The effect of making the election under regulation 995-1.03 of the ITAR 1997 is that the Benefit is treated as a superannuation lump sum benefit as defined in section 307-65 of the ITAA 1997.

Taxation of superannuation lump sums

Section 301-20 of the ITAA 1997 which sets out the tax treatment of a, superannuation lump sum states:

    (1) If you are under 60 years but have reached your *preservation age when you receive a *superannuation lump sum, the *taxable component of the lump sum is assessable income.

    (2) You are entitled to a *tax offset that ensures that the rate of income tax on the amount mentioned in subsection (3) does not exceed 0%.

    (3) The amount is so much of the total of the *taxable components included in your assessable income for the income year under subsection (1) as does not exceed your *low rate cap amount (see section 307-345) for the income year.

    (4) You are entitled to a *tax offset that ensures that the rate of income tax on the amount mentioned in subsection (5) does not exceed 15%.

    (5) The amount is so much of the total of the *taxable components included in your assessable income for an income year under subsection (1) as exceeds your *low rate cap amount for the income year.

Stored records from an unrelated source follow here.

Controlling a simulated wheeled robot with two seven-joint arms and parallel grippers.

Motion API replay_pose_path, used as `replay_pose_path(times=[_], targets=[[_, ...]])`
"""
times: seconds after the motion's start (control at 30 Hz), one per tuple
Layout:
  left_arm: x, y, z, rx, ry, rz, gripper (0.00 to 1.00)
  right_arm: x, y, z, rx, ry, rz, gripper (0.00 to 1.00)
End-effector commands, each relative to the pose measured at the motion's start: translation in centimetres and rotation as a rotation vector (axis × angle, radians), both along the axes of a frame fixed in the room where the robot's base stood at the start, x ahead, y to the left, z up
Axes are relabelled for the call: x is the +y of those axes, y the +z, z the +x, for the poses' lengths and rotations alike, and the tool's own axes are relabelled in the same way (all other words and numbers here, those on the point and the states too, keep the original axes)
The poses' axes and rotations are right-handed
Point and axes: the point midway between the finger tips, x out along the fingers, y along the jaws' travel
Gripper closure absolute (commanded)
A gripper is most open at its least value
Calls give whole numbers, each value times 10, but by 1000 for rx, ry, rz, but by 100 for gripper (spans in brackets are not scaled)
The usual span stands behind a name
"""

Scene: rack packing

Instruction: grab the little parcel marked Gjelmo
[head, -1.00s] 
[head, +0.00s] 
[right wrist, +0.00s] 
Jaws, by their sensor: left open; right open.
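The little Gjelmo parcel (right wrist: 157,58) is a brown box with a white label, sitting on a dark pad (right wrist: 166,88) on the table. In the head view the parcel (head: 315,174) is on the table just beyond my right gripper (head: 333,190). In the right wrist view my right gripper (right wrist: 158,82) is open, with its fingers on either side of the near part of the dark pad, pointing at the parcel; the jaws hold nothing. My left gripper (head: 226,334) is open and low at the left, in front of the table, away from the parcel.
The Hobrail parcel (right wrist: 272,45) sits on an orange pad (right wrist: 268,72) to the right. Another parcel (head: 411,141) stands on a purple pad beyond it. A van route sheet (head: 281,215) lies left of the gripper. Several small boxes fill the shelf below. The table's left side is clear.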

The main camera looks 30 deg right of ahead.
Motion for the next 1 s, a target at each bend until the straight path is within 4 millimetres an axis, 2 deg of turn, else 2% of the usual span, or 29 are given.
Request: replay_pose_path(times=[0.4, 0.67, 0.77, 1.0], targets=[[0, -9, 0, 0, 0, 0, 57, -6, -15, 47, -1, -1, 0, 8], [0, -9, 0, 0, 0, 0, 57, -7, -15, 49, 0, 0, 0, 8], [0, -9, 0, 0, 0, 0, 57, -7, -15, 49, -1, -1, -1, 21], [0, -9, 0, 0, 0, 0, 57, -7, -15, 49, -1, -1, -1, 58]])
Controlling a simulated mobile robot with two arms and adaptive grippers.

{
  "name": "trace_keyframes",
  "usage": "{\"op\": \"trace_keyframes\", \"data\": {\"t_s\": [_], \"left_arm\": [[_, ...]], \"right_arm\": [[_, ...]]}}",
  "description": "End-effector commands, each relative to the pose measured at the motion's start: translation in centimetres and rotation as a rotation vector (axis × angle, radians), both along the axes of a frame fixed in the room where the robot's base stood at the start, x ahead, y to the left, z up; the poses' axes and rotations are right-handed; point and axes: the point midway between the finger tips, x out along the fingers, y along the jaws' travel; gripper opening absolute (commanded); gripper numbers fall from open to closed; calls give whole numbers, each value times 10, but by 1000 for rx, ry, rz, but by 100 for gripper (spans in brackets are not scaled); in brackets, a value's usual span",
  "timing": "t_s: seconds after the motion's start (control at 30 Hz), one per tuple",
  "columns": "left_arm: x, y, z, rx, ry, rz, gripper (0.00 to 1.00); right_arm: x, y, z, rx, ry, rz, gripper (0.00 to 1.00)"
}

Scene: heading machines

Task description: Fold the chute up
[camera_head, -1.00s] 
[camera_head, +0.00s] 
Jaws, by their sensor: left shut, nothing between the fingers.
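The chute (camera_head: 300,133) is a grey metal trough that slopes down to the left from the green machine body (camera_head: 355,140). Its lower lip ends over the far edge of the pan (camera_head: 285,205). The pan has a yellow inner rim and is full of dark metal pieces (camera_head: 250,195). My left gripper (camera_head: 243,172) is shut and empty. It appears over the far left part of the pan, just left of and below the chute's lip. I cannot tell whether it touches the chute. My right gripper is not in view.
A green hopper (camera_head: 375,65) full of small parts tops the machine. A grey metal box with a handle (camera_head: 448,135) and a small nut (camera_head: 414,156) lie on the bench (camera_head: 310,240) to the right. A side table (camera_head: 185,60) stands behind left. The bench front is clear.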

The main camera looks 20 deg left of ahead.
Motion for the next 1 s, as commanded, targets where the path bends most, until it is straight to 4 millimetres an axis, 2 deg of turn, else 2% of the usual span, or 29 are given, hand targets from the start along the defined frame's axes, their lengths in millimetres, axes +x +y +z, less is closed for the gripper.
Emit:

    *To find definition of asterisked terms, see the Dictionary, starting at section 995-1

As the Taxpayer is over their preservation age and under age 60, they will be entitled to a tax offset under either, or both, subsection 301-20(2) or (4) of the ITAA 1997 on any superannuation lump sum they receive.

Subsection 301-20(2) of the ITAA 1997 ensures that the rate of tax is 0% on the taxable component of the superannuation lump sum that does not exceed the Taxpayer's 'low rate cap amount' (as defined in section 307-345 of the ITAA 1997) and subsection 301-20(4) limits the rate of income tax to 15% on the amount that exceeds the Taxpayer's low rate cap amount.